A variable ND filter is a neutral density filter constructed from two stacked linear polarizers, the rear element fixed and the front element rotatable. As the front polarizer turns relative to the rear, the amount of light passing through decreases continuously, providing a smooth range of density without the need to swap filters. A typical variable ND covers two to eight stops, with markings on the rim showing approximate density values rather than precise stops.
The major advantage is convenience, particularly for video work. When the sun moves behind clouds and the scene brightens by two stops, the operator can dial down the variable ND without breaking the shot, where a fixed ND would force a swap and a re-rack. This makes variable NDs essentially mandatory equipment for run-and-gun video and event coverage, where exposure changes happen smoothly through the take rather than between setups.
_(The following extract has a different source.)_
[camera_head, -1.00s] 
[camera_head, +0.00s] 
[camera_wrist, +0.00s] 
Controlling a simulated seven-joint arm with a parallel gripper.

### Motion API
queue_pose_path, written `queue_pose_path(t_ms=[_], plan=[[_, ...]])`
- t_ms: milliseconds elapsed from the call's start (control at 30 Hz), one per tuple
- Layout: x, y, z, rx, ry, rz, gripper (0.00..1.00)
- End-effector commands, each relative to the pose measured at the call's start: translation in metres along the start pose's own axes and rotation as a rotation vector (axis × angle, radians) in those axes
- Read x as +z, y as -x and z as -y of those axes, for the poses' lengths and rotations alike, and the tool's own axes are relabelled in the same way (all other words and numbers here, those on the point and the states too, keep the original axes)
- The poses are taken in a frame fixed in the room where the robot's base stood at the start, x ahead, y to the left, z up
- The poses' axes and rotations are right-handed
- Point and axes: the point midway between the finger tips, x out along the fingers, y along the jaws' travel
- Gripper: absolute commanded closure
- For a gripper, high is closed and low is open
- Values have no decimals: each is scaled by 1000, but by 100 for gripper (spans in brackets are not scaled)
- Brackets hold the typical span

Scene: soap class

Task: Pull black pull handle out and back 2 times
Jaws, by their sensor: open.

The downside of the design is the cross-pattern artifact, often visible as a dark X across the frame when the filter is rotated near its maximum density. Cheap variable NDs show this clearly at any setting past the middle of the range. Better implementations from Tiffen, Hoya, Breakthrough Photography, and Nisi use higher-quality polarizers and tighter manufacturing tolerances, suppressing the cross-pattern until very high densities. Some premium variable NDs add a hard stop just before the cross appears to keep users in the usable range.
Color shifts are the other characteristic problem. Stacked polarizers tend to introduce a green or magenta cast that varies with rotation and with focal length. White balance correction in post handles most of this for stills, but video color grading needs to account for shifts that happen mid-clip if the filter was dialed during the take. Some manufacturers explicitly engineer for neutrality and publish color-response charts, which is worth checking before buying.
Fixed ND filters remain the gold standard for stills work, especially long-exposure landscape photography where neutrality matters and the exposure does not need to change during a shot. A 6-stop or 10-stop fixed ND will produce cleaner long exposures than any variable ND at equivalent density. Variable NDs are best understood as a video-first tool that also serves stills photographers who prioritize speed over absolute optical purity.
Common pitfalls include rotating into the cross-pattern zone without noticing, mixing variable ND with a polarizer (the rear element of the variable ND already is a polarizer, so adding another behaves unpredictably), and using a variable ND on ultra-wide lenses where the cross-pattern and color shifts become more pronounced across the wider field of view. Slim, multi-coated variable NDs from reputable brands minimize all of these issues but never eliminate them entirely.